Uma vez no poder, coloca-se para o Hamas a questão de como este atuará frente à pressão que já vem sofrendo. Inúmeros analistas burgueses têm afirmado que o Hamas tenderá a abandonar paulatinamente a fidelidade à luta armada pela libertação nacional do povo palestino. Obviamente que esta é uma das perspectivas mais plausíveis, pois o fato do Hamas ser uma direção burguesa impede que esta leve até as últimas conseqüências a luta de libertação do povo imperialismo.

Desta maneira, a hipótese mais provável é que o Hamas tente manter ao menos em parte o seu discurso antiimperialista, numa tentativa de conter suas alas mais radicais, ao mesmo tempo em que destacará no governo setores mais moderados. Este cenário caso se consolide, pode trazer ainda mais contradições já que o Hamas foi eleito justamente por se apresentar como alternativa distinta ao Fatah, o que por sua vez emana da ligação com a luta pela autodeterminação.
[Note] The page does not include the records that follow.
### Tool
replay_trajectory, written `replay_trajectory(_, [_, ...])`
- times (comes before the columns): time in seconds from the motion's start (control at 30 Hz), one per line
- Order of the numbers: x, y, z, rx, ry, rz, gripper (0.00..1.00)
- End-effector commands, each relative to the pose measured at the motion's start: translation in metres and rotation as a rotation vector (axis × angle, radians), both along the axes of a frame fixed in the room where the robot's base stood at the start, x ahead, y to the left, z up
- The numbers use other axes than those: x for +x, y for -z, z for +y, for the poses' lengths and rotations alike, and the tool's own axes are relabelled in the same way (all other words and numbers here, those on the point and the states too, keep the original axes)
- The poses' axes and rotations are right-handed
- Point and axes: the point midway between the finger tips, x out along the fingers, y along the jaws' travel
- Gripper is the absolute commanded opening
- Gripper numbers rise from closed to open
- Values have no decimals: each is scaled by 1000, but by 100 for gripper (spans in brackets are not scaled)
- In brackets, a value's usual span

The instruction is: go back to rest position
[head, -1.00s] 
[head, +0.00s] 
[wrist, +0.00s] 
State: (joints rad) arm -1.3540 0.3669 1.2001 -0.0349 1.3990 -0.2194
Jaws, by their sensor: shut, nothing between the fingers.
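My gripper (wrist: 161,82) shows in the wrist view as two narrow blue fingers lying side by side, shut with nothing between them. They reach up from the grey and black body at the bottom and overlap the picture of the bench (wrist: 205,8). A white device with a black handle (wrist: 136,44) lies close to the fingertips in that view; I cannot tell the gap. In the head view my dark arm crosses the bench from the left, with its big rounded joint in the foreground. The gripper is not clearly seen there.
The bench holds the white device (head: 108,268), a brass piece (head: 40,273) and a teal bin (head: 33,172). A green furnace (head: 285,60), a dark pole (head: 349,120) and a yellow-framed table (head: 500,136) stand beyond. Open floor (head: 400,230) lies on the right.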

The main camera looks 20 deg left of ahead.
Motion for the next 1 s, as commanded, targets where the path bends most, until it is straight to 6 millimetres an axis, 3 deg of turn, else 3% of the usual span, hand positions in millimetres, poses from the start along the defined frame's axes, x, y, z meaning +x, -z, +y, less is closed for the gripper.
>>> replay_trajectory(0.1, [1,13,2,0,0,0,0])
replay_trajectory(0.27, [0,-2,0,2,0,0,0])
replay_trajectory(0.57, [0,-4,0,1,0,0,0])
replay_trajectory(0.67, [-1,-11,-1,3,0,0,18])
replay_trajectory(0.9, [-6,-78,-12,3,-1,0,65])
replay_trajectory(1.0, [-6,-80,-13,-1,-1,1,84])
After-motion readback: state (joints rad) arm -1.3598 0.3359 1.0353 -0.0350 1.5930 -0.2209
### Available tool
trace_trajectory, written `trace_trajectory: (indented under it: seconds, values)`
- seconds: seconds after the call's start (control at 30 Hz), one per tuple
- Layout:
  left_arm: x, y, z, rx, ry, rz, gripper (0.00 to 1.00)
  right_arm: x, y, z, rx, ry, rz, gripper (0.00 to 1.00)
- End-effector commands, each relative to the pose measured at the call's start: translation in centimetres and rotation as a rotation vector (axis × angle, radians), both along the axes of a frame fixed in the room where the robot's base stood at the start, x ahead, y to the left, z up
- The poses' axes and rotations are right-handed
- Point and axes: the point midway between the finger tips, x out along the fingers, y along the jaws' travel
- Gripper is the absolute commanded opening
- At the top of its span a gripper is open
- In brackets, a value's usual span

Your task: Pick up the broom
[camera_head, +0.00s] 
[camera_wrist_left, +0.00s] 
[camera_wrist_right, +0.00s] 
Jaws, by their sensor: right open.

Capitulando, o Hamas cairia no mesmo ciclo de corrupção que hoje atinge o Fatah, e poderia ter de se enfrentar com sua própria base.

As contradições para o imperialismo e sua política de “levar a democracia” ao Oriente Médio

A política do imperialismo ianque de cortar o repasse de verbas à ANP mostra o real caráter que se encerra por detrás dos demagógicos discursos do imperialismo ianque de que “é necessário levar a democracia ao Oriente Médio” . Torna-se claro que a “democracia” só é realmente legítima quando vai ao encontro das aspirações dos EUA e de seu aliado Israel.

Mais além, a eleição do Hamas que surpreendeu os falcões de Washington, desnuda a fragilidade da estratégia dos EUA de tentar impor regimes dóceis aos seus interesses em países do Oriente Médio sob o manto da “democracia” . Isto porque as forças políticas e agrupamentos que integram o “Islã político” , surgido após o fracasso histórico do nacionalismo burguês e baseado em um discurso antinorte-americano e anti-sionista, e que tem arrastado para suas fileiras os setores mais radicalizados das massas árabes e muçulmanas, está ganhando cada vez mais espaço nas urnas.

Para os marxistas revolucionários as eleições expressam, ainda que de maneira distorcida, o estado de ânimo das massas. Desta forma, o resultado das eleições que têm ocorrido no Oriente Médio mostram a aspiração inequívoca dos povos de alguns dos países mais importantes de terem o direito democrático de se autodeterminarem atendido. Isto se mostra no Líbano, em que o grupo militante Hizbolah, também tido como “terrorista” pelo imperialismo, foi eleito como o representante dos xiitas naquele país, e no Egito onde o ditador Hosni Mubaraki para contentar aos ianques aplicou uma dose de “democracia” e realizou eleições legislativas que levaram a Irmandade Muçulmana a obter a maioria das cadeiras disponíveis. No Irã o presidente Ahmadinejad se elegeu contra um candidato que prometia aproximar mais o país do Ocidente. Dessa forma, a exportação da “democracia” ao Oriente Médio pelos EUA não tem resultado nos interlocutores desejados pelo imperialismo, mas no fortalecimento do sentimento antinorte-americano.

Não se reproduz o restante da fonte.